** REQUIREMENT **
What follows is a listing. Return every line of it exactly.

··· DATA PROVIDED

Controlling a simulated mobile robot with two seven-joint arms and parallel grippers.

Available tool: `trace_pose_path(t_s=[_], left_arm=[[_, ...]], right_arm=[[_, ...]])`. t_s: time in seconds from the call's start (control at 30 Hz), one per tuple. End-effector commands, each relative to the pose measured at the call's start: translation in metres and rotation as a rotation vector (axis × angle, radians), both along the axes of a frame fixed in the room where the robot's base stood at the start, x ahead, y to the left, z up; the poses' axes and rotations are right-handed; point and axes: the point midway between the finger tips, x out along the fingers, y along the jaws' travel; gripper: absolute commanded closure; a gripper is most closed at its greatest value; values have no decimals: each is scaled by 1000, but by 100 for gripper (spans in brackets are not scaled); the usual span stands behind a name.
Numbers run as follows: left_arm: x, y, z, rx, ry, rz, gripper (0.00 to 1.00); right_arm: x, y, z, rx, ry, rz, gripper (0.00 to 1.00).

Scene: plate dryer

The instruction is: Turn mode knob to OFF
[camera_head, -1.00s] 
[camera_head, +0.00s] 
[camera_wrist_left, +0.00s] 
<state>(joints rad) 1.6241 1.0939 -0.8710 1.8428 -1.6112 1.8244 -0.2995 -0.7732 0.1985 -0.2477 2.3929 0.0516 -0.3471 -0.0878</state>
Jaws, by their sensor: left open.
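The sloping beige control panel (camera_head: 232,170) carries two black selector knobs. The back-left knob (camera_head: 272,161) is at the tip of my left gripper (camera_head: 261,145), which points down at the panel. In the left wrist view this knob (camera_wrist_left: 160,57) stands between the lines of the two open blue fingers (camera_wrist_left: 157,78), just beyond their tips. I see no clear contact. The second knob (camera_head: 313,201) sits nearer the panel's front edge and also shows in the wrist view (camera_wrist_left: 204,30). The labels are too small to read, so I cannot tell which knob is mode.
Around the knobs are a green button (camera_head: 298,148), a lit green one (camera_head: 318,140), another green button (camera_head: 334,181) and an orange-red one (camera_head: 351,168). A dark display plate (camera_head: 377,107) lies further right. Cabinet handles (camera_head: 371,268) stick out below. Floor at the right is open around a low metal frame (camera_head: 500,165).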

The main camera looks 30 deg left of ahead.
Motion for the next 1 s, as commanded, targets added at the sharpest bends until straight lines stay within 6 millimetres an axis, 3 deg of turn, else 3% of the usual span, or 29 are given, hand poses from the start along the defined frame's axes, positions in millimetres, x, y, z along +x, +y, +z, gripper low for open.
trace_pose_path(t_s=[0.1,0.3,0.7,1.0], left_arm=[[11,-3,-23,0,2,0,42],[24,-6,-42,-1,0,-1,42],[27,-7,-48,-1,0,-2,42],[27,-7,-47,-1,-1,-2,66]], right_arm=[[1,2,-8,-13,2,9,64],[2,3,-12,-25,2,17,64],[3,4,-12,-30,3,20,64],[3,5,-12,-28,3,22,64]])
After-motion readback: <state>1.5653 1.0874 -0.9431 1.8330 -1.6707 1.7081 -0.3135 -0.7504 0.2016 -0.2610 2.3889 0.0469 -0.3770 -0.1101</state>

······

** RESULT FOR THIS TASK **
Controlling a simulated mobile robot with two seven-joint arms and parallel grippers.

Available tool: `trace_pose_path(t_s=[_], left_arm=[[_, ...]], right_arm=[[_, ...]])`. t_s: time in seconds from the call's start (control at 30 Hz), one per tuple. End-effector commands, each relative to the pose measured at the call's start: translation in metres and rotation as a rotation vector (axis × angle, radians), both along the axes of a frame fixed in the room where the robot's base stood at the start, x ahead, y to the left, z up; the poses' axes and rotations are right-handed; point and axes: the point midway between the finger tips, x out along the fingers, y along the jaws' travel; gripper: absolute commanded closure; a gripper is most closed at its greatest value; values have no decimals: each is scaled by 1000, but by 100 for gripper (spans in brackets are not scaled); the usual span stands behind a name.
Numbers run as follows: left_arm: x, y, z, rx, ry, rz, gripper (0.00 to 1.00); right_arm: x, y, z, rx, ry, rz, gripper (0.00 to 1.00).

Scene: plate dryer

The instruction is: Turn mode knob to OFF
[camera_head, -1.00s] 
[camera_head, +0.00s] 
[camera_wrist_left, +0.00s] 
<state>(joints rad) 1.6241 1.0939 -0.8710 1.8428 -1.6112 1.8244 -0.2995 -0.7732 0.1985 -0.2477 2.3929 0.0516 -0.3471 -0.0878</state>
Jaws, by their sensor: left open.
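The sloping beige control panel (camera_head: 232,170) carries two black selector knobs. The back-left knob (camera_head: 272,161) is at the tip of my left gripper (camera_head: 261,145), which points down at the panel. In the left wrist view this knob (camera_wrist_left: 160,57) stands between the lines of the two open blue fingers (camera_wrist_left: 157,78), just beyond their tips. I see no clear contact. The second knob (camera_head: 313,201) sits nearer the panel's front edge and also shows in the wrist view (camera_wrist_left: 204,30). The labels are too small to read, so I cannot tell which knob is mode.
Around the knobs are a green button (camera_head: 298,148), a lit green one (camera_head: 318,140), another green button (camera_head: 334,181) and an orange-red one (camera_head: 351,168). A dark display plate (camera_head: 377,107) lies further right. Cabinet handles (camera_head: 371,268) stick out below. Floor at the right is open around a low metal frame (camera_head: 500,165).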

The main camera looks 30 deg left of ahead.
Motion for the next 1 s, as commanded, targets added at the sharpest bends until straight lines stay within 6 millimetres an axis, 3 deg of turn, else 3% of the usual span, or 29 are given, hand poses from the start along the defined frame's axes, positions in millimetres, x, y, z along +x, +y, +z, gripper low for open.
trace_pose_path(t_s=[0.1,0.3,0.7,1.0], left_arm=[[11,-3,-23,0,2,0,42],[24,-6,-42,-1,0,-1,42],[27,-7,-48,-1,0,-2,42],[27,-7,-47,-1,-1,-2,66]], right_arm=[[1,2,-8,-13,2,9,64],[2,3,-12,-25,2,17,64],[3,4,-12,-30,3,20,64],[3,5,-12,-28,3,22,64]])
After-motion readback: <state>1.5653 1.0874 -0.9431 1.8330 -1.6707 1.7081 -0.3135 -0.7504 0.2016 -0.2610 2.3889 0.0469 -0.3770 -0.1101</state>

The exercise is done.